7. Practice the Follow the First-in, First-out Method
First-in, first-out — also known as the FIFO method — helps you limit the amount of time your inventory spends idle. You sell the inventory you first acquired before offering customers new stock. Some products can perish if they’re on the shelves for too long. Product packaging can change, and you could miss out on product updates if you keep older items.
With this strategy, you should first recognize the cost of the inventory you purchase, which will be lower than the stock you most recently purchased. Because of inflation, you’ll be able to sell this inventory at a higher net price than newer inventory. The FIFO method helps you adjust product prices according to inflation levels while aligning cost flow with the flow of goods.
8. Catalog With Barcode Scanners
Barcode scanners save companies time and money by modernizing the inventory management process and limiting the need for manual labor. Using barcode technology also reduces human error. With the computer doing most of the work for you, your accuracy and speed will increase. When your team adds or removes a product, they will need to scan the product and shelf barcode. The rest of the process is automated.
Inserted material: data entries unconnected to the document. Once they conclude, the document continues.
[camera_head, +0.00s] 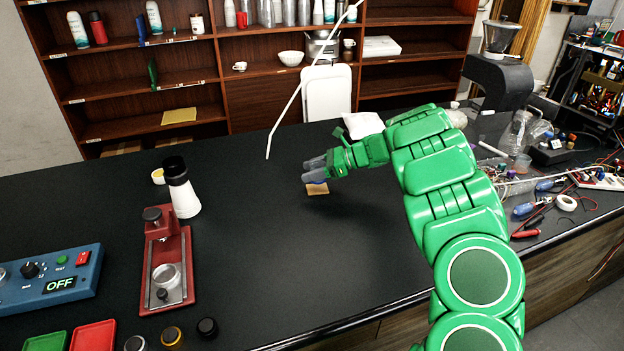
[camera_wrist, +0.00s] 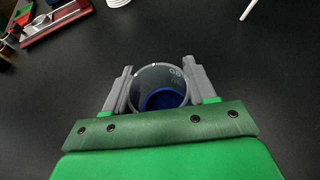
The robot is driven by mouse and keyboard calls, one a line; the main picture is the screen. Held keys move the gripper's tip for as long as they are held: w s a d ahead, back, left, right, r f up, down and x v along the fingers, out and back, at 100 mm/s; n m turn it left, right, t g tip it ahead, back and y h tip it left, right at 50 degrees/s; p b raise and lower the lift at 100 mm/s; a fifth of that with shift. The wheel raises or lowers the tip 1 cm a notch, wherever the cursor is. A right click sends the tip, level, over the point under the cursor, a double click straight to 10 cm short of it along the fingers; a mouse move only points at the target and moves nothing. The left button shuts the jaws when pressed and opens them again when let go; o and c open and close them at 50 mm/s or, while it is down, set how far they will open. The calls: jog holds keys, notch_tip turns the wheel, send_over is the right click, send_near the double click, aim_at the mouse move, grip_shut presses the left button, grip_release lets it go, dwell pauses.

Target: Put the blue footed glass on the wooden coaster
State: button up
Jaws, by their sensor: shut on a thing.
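My gripper (camera_head: 309,171) reaches over the black counter from the right. It is shut on the blue footed glass (camera_wrist: 161,97), which shows in the wrist view between the two grey fingers, its round rim facing the camera and blue inside. In the head view the glass is mostly hidden by the fingers. The wooden coaster (camera_head: 317,189), a small tan square, lies on the counter just below my fingers in the head view. I cannot tell the gap between glass and coaster. The coaster does not show in the wrist view.
A white-and-black grinder (camera_head: 182,190) and a red press stand (camera_head: 167,262) stand to the left. A blue control box (camera_head: 50,280) is at far left. Tools and wires clutter the right end. A thin white rod (camera_head: 296,93) rises behind. The counter's middle is clear.

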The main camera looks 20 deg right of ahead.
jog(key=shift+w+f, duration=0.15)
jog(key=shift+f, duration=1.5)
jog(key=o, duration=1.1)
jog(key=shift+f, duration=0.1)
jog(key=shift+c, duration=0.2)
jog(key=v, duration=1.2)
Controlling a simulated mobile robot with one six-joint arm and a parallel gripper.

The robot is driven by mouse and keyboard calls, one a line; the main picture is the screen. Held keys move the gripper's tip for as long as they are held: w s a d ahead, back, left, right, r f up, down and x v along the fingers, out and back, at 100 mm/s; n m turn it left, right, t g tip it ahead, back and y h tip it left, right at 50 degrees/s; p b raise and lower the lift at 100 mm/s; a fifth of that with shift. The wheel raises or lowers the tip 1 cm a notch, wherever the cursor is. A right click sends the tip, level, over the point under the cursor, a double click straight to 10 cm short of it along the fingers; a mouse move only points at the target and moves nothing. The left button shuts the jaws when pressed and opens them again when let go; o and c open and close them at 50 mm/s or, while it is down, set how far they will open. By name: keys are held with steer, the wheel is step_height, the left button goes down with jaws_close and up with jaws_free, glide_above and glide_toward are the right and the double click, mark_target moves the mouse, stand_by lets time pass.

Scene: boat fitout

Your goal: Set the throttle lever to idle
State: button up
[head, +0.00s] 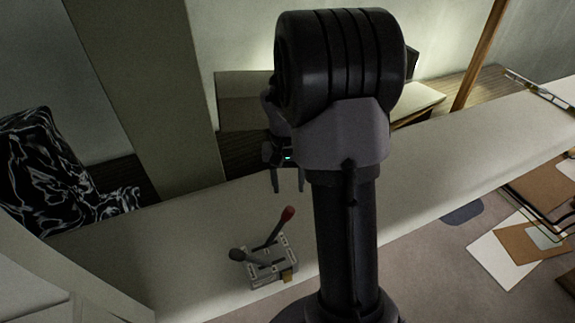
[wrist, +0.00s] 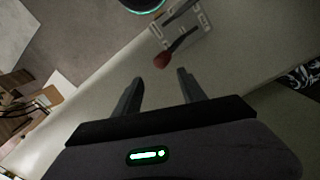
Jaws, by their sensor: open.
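The throttle box (head: 272,272) is a small grey unit on the pale counter, with two levers. One lever has a red knob (head: 288,213) and leans up and to the right in the head view. The other has a black knob (head: 236,254) and leans to the left. My gripper (head: 288,190) is above the counter, behind the box, open and empty. In the wrist view my gripper (wrist: 160,75) has its fingers apart, with the red knob (wrist: 161,61) just beyond the fingertips, not touching. The box (wrist: 190,22) is at the top there.
The pale counter (head: 190,235) runs diagonally across the scene. Papers and a brown folder (head: 530,240) lie at the right. A level-like tool (head: 540,88) lies on the counter's far right end. A dark patterned seat (head: 55,165) stands at the left. A wide post (head: 150,90) rises behind the counter.

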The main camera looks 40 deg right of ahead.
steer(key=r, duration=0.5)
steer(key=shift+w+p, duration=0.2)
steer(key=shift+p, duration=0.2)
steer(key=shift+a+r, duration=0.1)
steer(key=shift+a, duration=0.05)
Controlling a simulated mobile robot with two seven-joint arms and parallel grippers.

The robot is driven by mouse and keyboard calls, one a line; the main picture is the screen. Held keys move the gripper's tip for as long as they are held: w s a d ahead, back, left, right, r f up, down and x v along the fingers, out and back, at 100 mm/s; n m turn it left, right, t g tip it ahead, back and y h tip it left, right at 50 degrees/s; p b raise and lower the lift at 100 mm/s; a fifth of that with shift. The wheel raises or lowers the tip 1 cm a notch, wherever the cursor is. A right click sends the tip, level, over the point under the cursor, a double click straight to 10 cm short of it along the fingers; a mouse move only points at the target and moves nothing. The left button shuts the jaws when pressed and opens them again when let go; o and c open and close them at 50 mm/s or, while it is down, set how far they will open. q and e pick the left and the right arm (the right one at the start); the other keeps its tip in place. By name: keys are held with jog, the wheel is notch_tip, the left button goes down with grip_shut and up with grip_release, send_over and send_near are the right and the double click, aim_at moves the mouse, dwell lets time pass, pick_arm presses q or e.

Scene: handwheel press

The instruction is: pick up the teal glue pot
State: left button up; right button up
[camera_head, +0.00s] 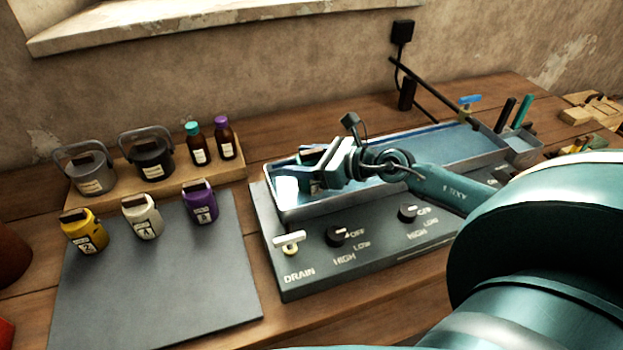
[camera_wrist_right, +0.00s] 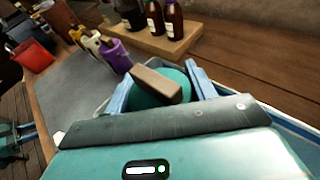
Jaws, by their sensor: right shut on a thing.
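The teal glue pot (camera_wrist_right: 172,92) sits between the blue fingers of my right gripper (camera_wrist_right: 160,88) in the right wrist view, with a brown block-like top on it. My right gripper is shut on it. In the head view my right gripper (camera_head: 318,172) is over the left end of the long tray, and the pot is mostly hidden behind it. I cannot tell whether the pot touches the tray. My left gripper is not in view in the head view.
Yellow (camera_head: 85,232), white (camera_head: 142,217) and purple (camera_head: 200,202) pots stand on a grey mat (camera_head: 155,285). Two dark lidded pots and two bottles stand on a wooden board (camera_head: 105,193) behind. The tray (camera_head: 440,138) sits on a dark base with knobs (camera_head: 335,237).

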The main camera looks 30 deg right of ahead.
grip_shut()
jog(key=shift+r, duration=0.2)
Barcodes can help you in every step of the inventory management process, including receiving shipments and picking and packing. Barcode technology is beneficial when transferring stock, as you’ll be able to know where particular inventory is at any given moment. It streamlines the entire inventory management process and reduces inaccuracies.
9. Use Cloud-Based Inventory Management Software
One of the best practices in inventory management is using cloud-based inventory management software. An off-site center that you can assess via an app or web browser hosts your stock data, allowing you to manage inventory from anywhere with an internet connection.
Beyond convenience, you’ll experience a host of benefits from using inventory management software, including:
- The ability to handle inventory across multiple e-commerce channels: Software makes multichannel stock management much more achievable than traditional methods like spreadsheets. You’ll be able to see sales information about various sites all in one place. The software will automatically update inventory levels across all channels when customers purchase on one site, saving you time and money and preventing stockouts.
- Data security: Cloud-based inventory management software encrypts company data so you can avoid security breaches. You’ll be able to direct your efforts toward the parts of the inventory management process that require more of your attention.
- Automatic data processing: APIs automate the data exchange process, providing solutions for electronic data integration (EDI). You’ll be able to send stock level, purchase orders and new product data electronically, streamlining the process. You can manage all your inventory data through automation. The inventory management software will notify you when stock gets low. When more stock arrives, the software will automatically update new quantities on all channels.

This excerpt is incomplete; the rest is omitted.